--- Start of Input rows ---

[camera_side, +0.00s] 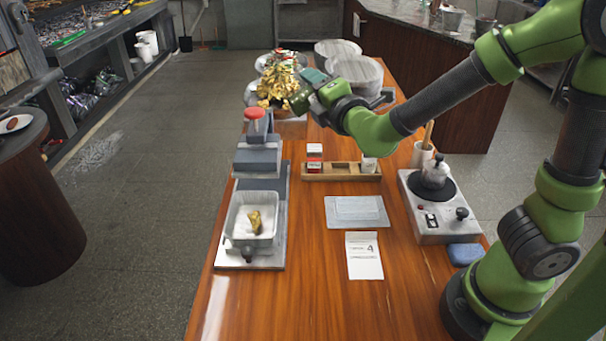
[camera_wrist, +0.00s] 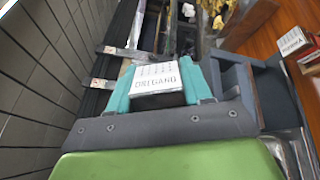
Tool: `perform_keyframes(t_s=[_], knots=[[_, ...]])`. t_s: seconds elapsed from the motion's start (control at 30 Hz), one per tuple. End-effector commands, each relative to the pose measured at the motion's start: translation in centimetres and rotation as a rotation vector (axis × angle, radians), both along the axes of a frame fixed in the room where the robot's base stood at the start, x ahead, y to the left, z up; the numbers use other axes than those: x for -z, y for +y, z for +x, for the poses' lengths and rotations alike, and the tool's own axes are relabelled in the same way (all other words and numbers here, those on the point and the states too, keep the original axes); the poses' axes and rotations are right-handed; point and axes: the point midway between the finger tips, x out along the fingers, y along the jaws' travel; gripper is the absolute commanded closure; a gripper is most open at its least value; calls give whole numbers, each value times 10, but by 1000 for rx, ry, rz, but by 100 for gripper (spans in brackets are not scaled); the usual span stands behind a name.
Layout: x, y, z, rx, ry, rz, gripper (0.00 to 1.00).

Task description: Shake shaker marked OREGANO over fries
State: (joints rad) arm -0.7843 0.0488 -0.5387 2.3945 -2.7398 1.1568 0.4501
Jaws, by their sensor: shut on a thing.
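My gripper (camera_wrist: 157,92) is shut on a shaker (camera_wrist: 154,76) whose white label reads OREGANO, held between the teal fingers in the wrist view. In the side view my gripper (camera_side: 306,90) is raised over the far part of the table; the shaker cannot be made out clearly there. A golden, crumpled heap (camera_side: 278,82) that may be the fries lies at the far left of the table, close beside my gripper in the picture. A bit of yellow (camera_wrist: 220,10) shows at the top of the wrist view. Whether the shaker is above the heap I cannot tell.
A wooden rack (camera_side: 338,176) holds a red-and-white shaker (camera_side: 314,152) and a pale shaker (camera_side: 369,163). A red-knobbed press (camera_side: 258,155) and a white tray (camera_side: 238,238) with a golden piece stand at left. A burner (camera_side: 436,228) stands at right.

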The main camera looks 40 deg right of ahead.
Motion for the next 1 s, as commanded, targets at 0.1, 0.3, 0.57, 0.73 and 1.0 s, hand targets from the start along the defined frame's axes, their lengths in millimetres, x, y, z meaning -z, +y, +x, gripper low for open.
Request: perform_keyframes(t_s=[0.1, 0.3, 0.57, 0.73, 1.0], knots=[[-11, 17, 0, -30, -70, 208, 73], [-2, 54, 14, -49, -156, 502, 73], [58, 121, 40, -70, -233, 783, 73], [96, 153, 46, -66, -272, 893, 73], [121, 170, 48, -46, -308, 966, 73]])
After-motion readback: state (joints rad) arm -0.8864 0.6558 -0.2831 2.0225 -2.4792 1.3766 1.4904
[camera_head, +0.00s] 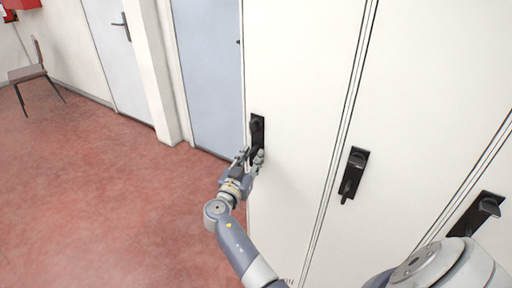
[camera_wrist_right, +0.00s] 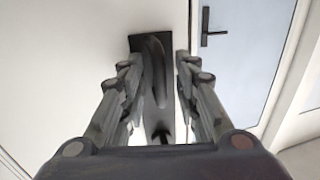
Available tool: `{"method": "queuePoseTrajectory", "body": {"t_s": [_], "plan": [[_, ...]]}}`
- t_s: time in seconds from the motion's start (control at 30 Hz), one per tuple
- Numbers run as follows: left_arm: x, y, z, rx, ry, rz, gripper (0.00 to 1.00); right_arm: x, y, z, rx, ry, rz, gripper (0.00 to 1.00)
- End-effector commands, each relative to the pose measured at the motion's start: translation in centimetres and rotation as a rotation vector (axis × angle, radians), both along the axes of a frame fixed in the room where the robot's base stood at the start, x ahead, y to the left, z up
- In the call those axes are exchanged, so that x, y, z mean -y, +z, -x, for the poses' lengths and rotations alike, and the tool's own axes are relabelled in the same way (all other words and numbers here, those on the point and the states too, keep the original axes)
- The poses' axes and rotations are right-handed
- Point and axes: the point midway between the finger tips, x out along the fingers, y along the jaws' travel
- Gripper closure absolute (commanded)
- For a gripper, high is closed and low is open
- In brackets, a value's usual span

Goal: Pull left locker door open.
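The left locker door (camera_head: 298,75) is a tall white panel and looks closed. Its black handle (camera_head: 257,128) sits on a dark plate near the door's left edge. My right gripper (camera_head: 252,157) is at the lower part of this handle. In the right wrist view, the handle (camera_wrist_right: 156,62) stands between the two spread fingers of my right gripper (camera_wrist_right: 158,82), with a gap on each side. The gripper looks open, and I cannot tell whether any part touches the handle. My left gripper is not in view.
A middle locker door with a black handle (camera_head: 354,174) and a right one with another handle (camera_head: 478,214) stand beside it. A blue-grey door (camera_head: 208,70) is to the left. A chair (camera_head: 27,72) stands far left. The red floor (camera_head: 100,200) is clear.

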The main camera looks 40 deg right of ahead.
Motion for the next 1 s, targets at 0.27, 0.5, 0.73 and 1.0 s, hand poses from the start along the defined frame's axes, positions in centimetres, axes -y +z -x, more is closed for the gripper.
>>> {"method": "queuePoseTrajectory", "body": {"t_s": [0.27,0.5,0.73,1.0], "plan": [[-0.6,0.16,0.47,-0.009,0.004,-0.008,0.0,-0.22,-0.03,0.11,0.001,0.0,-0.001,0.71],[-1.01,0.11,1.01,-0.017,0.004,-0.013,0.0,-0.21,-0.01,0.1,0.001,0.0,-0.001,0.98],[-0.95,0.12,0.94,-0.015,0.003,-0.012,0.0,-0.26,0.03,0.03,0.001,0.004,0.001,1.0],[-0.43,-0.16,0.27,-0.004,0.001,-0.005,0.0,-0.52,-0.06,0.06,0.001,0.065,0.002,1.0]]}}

--- End of Input rows ---

Work required
Show every line that contains the word "keep".

Complete answer
Tool: `perform_keyframes(t_s=[_], knots=[[_, ...]])`. t_s: seconds elapsed from the motion's start (control at 30 Hz), one per tuple. End-effector commands, each relative to the pose measured at the motion's start: translation in centimetres and rotation as a rotation vector (axis × angle, radians), both along the axes of a frame fixed in the room where the robot's base stood at the start, x ahead, y to the left, z up; the numbers use other axes than those: x for -z, y for +y, z for +x, for the poses' lengths and rotations alike, and the tool's own axes are relabelled in the same way (all other words and numbers here, those on the point and the states too, keep the original axes); the poses' axes and rotations are right-handed; point and axes: the point midway between the finger tips, x out along the fingers, y along the jaws' travel; gripper is the absolute commanded closure; a gripper is most open at its least value; calls give whole numbers, each value times 10, but by 1000 for rx, ry, rz, but by 100 for gripper (spans in brackets are not scaled); the usual span stands behind a name.
- In the call those axes are exchanged, so that x, y, z mean -y, +z, -x, for the poses' lengths and rotations alike, and the tool's own axes are relabelled in the same way (all other words and numbers here, those on the point and the states too, keep the original axes)

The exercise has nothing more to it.